Doğdu. Beni doğurdu. Birlikte büyüyoruz. O benim altımı değiştirdi, ben de onunkini. İlk dişimiz birlikte çıktı. İlk taytayı birlikte başardık. İlk sözümüz sevgi oldu. Aynı sırada okuduk. Aynı yatakta gelişiyoruz. Herşeyimiziz.
Doğulan bir günün anlamı, o gün ile sevgini paylaştığında büyüyor…büyüyor…büyüyor…
Sevgilim, doğum günü bebeğim benim, neler söylemeli, neler yazmalı sevginin üstüne, hepsini birbirine eklemeli ve sana ulaştırmaya çalışmalı gibi geliyor.
Bugün. Bir sevginin doğum günü aynı zamanda. Taa o zamandan verilmiş mutluluk sözü var aramızda ve o mutluluğu paylaşma, yürekleri güldürme, hayata ekleme sözü var.
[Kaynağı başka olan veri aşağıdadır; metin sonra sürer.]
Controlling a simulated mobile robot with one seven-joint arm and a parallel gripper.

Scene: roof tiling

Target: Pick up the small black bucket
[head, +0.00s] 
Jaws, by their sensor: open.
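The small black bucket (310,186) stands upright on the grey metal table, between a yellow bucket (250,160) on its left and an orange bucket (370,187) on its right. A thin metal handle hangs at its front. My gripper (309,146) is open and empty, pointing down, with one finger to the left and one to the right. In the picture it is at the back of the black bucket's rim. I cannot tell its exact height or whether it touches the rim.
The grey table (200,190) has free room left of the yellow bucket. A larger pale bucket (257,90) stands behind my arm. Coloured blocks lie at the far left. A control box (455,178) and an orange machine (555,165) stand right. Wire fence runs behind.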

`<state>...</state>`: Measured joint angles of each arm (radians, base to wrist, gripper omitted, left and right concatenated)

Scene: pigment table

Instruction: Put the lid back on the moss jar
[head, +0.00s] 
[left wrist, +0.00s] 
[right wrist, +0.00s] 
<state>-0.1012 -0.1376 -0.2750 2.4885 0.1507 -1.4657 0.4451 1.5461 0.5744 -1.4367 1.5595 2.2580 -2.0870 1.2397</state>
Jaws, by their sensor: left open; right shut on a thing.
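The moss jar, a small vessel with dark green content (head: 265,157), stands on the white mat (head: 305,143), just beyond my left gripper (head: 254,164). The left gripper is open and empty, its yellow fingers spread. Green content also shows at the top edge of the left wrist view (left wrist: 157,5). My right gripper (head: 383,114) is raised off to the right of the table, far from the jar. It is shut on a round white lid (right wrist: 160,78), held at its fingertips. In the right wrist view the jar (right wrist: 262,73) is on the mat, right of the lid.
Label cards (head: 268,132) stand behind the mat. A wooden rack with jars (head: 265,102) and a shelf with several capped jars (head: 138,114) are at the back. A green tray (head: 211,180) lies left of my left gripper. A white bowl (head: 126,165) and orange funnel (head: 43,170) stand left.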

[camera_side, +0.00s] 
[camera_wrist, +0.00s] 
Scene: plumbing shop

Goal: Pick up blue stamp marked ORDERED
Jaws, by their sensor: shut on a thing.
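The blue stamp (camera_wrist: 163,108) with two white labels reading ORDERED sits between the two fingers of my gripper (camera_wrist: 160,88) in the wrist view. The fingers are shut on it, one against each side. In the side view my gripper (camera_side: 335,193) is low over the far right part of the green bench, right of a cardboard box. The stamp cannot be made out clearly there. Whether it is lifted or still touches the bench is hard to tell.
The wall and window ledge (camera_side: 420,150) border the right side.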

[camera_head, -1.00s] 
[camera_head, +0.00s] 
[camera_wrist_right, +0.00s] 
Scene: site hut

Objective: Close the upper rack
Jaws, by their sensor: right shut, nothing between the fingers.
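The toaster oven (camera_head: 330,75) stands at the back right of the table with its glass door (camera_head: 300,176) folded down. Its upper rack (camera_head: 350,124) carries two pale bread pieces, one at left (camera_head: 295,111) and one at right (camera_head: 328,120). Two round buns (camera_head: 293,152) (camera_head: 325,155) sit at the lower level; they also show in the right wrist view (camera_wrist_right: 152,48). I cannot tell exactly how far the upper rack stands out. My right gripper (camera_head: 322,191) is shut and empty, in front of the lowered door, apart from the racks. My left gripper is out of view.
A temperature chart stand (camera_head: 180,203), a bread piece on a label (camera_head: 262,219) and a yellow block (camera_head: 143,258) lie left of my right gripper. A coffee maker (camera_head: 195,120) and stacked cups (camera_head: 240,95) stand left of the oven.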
Kaç dolunay birbirini kovalar, bir martı denize doğru kaç defa süzülür, günebakan kaç defa yüzünü çevirir, yaşam gereğini yapar ve sürer gider. Hem de bizim sevgimizle beraber sonsuza ilerler.
Sevgilim,
okyanusu ile buluşamayan, kısılmış kalmış bir nehirdim ve kollarını açtın hayatıma, buluştuğum okyanusum oldun. O nedenle bugün en çok benim için anlamlı. Ve bu anlamı birlikte yaşattığımız için çok mutluyum.
İyi ki doğdun sevgilim.

02.11.1998

18 Ekim 1998 Pazar

düz yazılar biraraya gelse


















ksb



Düz yazılar biraraya gelse,
şiirler toplu yürüyüşler yapsalar,
bilinmeyen alfabelerden bilinmeyen diller üretilse,
hepsi anlaşsalar ve tüm anlamları üstüne ant içseler
yine de duyuramam gibi geliyor yüreğimdeki seni sevmelerimi kimselere.
Nasıl içime ekildi, kim besledi onu kırçiçekleri kokularıyla,
nasıl öğrendi inanılmaz sevdayı bu yürek bilemiyorum.

Yaşam,
kendi hayatını sürdürmek için gerçek sevdalar peşinde
ve geçen gün beni esir aldılar.
Uzun uzun anlattılar yaşamın sevgiye muhtaç olduğunu ve soluk almaları için bizim yüreğimize olan ihtiyaçlarından bahsettiler.
Ve sevgimizi devam ettirmezsek neler olabileceğini tahmin bile etmek istemeyeceğimizi söylediler.
Bende bu sevdanın bizim soluğumuz olduğunu ve zaten hiç birşey için ondan vazgeçmeyeceğimizi anlattığımda bana sarıldılar ve
gözyaşlarını sahipsiz bıraktılar.

Bir de geçenlerde masal kahramanlarının gizli olmayan
toplantılarına katıldım.
Artık kahramanlıktan bıktıklarını ve senin gibi bir insana
aşık olmak istediklerini paylaştılar benimle.
Önce çok sevindim bizim ve senin için düşündüklerine ama
senin bir tane olduğunu bilmek onlar adına üzdü beni.
Sevgimizi anlatmaya başladım kahramanlara, kendiminde onlar gibi tek başına yaşadığım günlerimi paylaştım
ve seni karşıma çıkaran dolunay konseyinden bahsettim.
İlk defa duyuyormuş gibi dinlediler beni.
Dolunaylı bir gecede gerçek bir insanla sevda kucağına sarılma isteğimi yüreğimle dertleşirken dolunaydan kopan bir parçanın bana doğru yaklaştığını gördüm ve hesaplanamaz bir süre sonra
karşımda asılı duruyordu.
Dolunay konseyini ilk defa ondan duydum
ve bir daha kimseden duymadım.
Karşılaşacağımı söyledi bana yürekdaşımla,
ama beklenilmeyen duygular sıkışmaları olabileceğini söylemesine
pek aldırmadım. Ne de olsa ilk defa konsey parçasıyla konuşuyordum.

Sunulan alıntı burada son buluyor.